Goal: Set out every line bearing the string "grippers".

** START Records for the task **

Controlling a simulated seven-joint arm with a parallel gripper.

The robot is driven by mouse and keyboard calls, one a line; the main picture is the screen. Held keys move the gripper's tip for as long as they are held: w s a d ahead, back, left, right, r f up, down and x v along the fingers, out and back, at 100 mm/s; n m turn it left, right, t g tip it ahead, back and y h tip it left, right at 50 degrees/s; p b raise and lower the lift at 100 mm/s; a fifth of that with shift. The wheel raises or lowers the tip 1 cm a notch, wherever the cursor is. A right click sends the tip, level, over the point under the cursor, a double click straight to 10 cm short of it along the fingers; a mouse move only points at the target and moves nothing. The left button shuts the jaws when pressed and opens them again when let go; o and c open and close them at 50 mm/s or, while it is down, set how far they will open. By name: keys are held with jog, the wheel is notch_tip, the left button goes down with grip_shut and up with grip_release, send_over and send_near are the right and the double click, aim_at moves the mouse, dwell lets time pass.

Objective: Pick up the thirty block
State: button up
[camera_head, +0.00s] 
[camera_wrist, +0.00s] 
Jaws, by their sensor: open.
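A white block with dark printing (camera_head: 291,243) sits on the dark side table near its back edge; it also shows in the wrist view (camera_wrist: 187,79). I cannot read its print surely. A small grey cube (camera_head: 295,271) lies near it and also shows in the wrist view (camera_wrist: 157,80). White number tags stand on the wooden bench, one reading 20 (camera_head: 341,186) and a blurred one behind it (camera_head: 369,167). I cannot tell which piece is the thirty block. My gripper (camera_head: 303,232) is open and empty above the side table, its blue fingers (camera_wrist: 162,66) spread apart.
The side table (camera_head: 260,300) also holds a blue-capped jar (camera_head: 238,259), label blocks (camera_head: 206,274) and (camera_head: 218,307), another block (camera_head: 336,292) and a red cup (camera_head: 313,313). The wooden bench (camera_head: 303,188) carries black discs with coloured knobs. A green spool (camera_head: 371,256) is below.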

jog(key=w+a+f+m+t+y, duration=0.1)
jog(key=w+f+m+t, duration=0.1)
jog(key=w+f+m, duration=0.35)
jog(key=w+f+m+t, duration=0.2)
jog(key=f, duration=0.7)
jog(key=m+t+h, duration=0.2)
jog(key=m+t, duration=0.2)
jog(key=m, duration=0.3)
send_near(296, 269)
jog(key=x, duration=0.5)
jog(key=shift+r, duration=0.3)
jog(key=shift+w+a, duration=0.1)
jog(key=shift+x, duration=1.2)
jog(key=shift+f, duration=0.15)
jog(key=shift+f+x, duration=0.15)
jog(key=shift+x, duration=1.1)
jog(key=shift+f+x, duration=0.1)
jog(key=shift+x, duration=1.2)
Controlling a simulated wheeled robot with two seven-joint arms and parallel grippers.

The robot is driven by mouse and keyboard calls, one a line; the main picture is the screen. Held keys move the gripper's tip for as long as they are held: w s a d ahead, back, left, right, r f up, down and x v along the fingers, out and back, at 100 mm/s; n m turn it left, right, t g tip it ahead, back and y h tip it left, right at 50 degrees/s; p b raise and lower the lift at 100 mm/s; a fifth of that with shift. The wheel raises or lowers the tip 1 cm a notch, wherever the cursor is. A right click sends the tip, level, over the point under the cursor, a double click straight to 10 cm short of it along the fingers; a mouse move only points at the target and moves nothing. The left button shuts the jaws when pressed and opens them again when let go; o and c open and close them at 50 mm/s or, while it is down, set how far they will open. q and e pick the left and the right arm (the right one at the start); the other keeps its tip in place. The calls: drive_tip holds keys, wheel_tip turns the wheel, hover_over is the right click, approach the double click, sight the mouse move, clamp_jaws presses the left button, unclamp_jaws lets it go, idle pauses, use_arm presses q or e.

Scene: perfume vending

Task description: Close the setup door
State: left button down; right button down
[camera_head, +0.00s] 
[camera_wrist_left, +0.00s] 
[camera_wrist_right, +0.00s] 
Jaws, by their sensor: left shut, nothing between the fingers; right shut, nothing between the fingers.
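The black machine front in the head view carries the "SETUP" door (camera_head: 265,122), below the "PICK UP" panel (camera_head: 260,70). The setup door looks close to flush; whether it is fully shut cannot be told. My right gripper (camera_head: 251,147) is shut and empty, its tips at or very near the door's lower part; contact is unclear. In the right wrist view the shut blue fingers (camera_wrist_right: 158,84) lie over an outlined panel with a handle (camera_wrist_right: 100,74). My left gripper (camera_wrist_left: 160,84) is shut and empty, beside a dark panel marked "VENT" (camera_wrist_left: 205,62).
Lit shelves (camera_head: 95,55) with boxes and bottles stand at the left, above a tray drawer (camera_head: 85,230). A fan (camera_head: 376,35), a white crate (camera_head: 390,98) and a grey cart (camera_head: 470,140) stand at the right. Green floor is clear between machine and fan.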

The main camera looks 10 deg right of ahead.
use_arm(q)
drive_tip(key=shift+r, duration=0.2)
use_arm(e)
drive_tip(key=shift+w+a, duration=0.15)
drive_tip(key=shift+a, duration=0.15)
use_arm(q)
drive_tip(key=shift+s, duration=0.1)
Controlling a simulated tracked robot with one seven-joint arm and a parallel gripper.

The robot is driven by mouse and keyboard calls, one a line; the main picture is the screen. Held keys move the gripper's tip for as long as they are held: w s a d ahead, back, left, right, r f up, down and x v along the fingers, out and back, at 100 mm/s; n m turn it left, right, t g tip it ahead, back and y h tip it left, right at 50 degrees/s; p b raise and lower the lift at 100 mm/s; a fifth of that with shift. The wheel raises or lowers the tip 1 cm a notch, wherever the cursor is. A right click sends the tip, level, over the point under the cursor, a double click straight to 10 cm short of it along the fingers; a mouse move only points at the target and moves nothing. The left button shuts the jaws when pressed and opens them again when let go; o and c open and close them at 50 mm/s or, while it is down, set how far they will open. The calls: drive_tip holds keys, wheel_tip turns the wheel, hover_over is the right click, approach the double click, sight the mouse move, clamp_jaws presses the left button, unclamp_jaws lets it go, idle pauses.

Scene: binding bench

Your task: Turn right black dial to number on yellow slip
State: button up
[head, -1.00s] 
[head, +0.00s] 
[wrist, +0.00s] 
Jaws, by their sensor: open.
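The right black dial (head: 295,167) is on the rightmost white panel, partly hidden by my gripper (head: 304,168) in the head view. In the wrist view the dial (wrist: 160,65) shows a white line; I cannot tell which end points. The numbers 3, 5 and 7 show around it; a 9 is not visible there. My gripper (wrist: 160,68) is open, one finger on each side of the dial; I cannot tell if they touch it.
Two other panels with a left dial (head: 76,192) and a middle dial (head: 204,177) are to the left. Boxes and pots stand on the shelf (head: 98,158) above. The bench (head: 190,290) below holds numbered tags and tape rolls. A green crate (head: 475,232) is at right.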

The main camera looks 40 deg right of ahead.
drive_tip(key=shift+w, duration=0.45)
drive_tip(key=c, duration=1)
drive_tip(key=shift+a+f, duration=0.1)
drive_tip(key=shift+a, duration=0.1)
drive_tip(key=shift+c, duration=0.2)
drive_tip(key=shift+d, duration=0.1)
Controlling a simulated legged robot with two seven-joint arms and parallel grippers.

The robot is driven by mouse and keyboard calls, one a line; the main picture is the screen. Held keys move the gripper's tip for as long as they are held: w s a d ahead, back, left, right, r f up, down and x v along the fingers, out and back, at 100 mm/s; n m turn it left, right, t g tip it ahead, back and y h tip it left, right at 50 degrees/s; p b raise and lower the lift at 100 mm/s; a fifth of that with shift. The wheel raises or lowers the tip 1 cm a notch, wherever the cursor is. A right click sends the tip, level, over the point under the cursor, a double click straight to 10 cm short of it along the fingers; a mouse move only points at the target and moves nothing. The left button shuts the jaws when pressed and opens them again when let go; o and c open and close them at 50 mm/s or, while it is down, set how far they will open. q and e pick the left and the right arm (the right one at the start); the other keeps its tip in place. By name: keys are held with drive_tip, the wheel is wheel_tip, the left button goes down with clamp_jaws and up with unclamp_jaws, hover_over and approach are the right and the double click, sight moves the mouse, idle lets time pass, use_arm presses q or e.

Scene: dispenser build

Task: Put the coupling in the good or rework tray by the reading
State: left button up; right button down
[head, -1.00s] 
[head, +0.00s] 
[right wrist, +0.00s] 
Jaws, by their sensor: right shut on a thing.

** END Records for the task **

Solution:
Controlling a simulated wheeled robot with two seven-joint arms and parallel grippers.
Controlling a simulated legged robot with two seven-joint arms and parallel grippers.

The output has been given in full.